_TO BE DONE_: Using the records below, quote only the span that opens with the line containing "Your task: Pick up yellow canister" and closes with the line containing "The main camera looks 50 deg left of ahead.", exactly and inclusively.

_INPUT FOR THIS TASK_:
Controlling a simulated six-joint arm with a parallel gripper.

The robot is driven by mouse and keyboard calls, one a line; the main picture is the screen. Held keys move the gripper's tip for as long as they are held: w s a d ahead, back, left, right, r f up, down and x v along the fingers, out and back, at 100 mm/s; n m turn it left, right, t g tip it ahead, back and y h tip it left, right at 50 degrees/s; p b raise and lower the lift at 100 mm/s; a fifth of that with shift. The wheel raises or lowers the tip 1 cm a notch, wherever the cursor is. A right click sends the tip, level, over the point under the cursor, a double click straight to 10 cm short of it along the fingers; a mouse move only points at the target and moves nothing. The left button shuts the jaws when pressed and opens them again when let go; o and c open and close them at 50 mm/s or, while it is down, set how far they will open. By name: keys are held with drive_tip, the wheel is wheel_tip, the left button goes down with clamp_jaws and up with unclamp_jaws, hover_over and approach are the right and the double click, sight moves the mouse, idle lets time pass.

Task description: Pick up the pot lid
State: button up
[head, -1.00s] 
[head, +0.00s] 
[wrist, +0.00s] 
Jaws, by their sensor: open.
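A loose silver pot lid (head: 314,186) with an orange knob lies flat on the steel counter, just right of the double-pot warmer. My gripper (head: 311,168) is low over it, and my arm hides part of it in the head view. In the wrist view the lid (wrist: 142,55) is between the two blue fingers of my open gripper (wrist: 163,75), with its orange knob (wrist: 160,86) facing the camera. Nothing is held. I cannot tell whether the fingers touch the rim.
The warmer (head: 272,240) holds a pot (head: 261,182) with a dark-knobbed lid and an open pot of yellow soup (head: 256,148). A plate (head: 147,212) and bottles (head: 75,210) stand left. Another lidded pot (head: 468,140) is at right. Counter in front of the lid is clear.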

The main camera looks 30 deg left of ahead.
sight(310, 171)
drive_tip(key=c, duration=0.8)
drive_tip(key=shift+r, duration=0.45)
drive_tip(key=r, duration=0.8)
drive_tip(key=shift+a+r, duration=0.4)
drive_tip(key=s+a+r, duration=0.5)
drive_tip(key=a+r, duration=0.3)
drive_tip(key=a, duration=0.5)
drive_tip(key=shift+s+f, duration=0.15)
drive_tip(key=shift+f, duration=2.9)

---

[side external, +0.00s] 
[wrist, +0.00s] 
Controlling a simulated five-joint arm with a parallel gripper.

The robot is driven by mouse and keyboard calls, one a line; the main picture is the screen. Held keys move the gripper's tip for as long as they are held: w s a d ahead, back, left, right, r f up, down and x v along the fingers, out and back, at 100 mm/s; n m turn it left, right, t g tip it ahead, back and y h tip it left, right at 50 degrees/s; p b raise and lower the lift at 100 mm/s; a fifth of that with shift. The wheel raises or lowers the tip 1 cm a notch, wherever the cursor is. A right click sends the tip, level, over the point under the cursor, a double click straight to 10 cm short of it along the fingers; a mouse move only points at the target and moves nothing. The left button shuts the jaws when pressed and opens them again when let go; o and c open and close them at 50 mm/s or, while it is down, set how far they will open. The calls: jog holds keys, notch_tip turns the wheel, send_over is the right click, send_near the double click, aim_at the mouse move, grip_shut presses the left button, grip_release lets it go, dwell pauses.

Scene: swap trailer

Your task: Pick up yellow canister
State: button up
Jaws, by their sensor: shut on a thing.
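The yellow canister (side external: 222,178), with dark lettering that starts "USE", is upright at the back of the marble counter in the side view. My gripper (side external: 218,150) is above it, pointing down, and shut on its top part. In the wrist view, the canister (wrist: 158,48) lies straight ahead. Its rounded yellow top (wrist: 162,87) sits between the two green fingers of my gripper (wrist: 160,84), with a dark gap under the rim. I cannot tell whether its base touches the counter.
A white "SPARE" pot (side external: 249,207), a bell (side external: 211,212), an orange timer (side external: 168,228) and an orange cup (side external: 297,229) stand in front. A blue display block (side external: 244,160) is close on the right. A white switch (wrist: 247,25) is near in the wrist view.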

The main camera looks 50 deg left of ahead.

* * *

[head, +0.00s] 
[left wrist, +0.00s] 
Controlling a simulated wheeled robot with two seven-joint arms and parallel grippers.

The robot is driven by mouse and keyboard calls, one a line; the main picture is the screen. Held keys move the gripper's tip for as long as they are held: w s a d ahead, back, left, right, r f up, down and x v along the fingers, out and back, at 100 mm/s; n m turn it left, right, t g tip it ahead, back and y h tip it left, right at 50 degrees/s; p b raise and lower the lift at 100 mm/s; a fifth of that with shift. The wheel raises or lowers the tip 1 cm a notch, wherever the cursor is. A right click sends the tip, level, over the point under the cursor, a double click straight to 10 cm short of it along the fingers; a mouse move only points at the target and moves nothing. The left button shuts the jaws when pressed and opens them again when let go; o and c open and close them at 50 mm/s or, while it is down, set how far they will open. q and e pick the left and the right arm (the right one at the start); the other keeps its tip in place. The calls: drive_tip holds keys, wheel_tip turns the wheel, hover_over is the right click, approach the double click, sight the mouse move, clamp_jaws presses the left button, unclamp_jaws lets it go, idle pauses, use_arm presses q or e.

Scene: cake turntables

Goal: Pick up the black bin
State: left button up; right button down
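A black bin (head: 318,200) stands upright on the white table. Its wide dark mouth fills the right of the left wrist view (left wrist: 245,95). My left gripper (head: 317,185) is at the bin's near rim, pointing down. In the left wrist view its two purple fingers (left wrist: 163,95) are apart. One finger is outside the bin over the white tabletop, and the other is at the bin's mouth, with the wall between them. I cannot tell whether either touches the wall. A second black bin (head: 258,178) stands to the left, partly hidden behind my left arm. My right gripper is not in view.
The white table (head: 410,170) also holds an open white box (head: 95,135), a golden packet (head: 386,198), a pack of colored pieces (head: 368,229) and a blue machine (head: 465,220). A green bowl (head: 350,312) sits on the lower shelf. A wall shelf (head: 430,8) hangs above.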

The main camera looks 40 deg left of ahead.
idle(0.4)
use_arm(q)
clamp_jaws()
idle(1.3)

_OUTPUT FOR THIS EXERCISE_:
Your task: Pick up yellow canister
State: button up
Jaws, by their sensor: shut on a thing.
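The yellow canister (side external: 222,178), with dark lettering that starts "USE", is upright at the back of the marble counter in the side view. My gripper (side external: 218,150) is above it, pointing down, and shut on its top part. In the wrist view, the canister (wrist: 158,48) lies straight ahead. Its rounded yellow top (wrist: 162,87) sits between the two green fingers of my gripper (wrist: 160,84), with a dark gap under the rim. I cannot tell whether its base touches the counter.
A white "SPARE" pot (side external: 249,207), a bell (side external: 211,212), an orange timer (side external: 168,228) and an orange cup (side external: 297,229) stand in front. A blue display block (side external: 244,160) is close on the right. A white switch (wrist: 247,25) is near in the wrist view.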

The main camera looks 50 deg left of ahead.

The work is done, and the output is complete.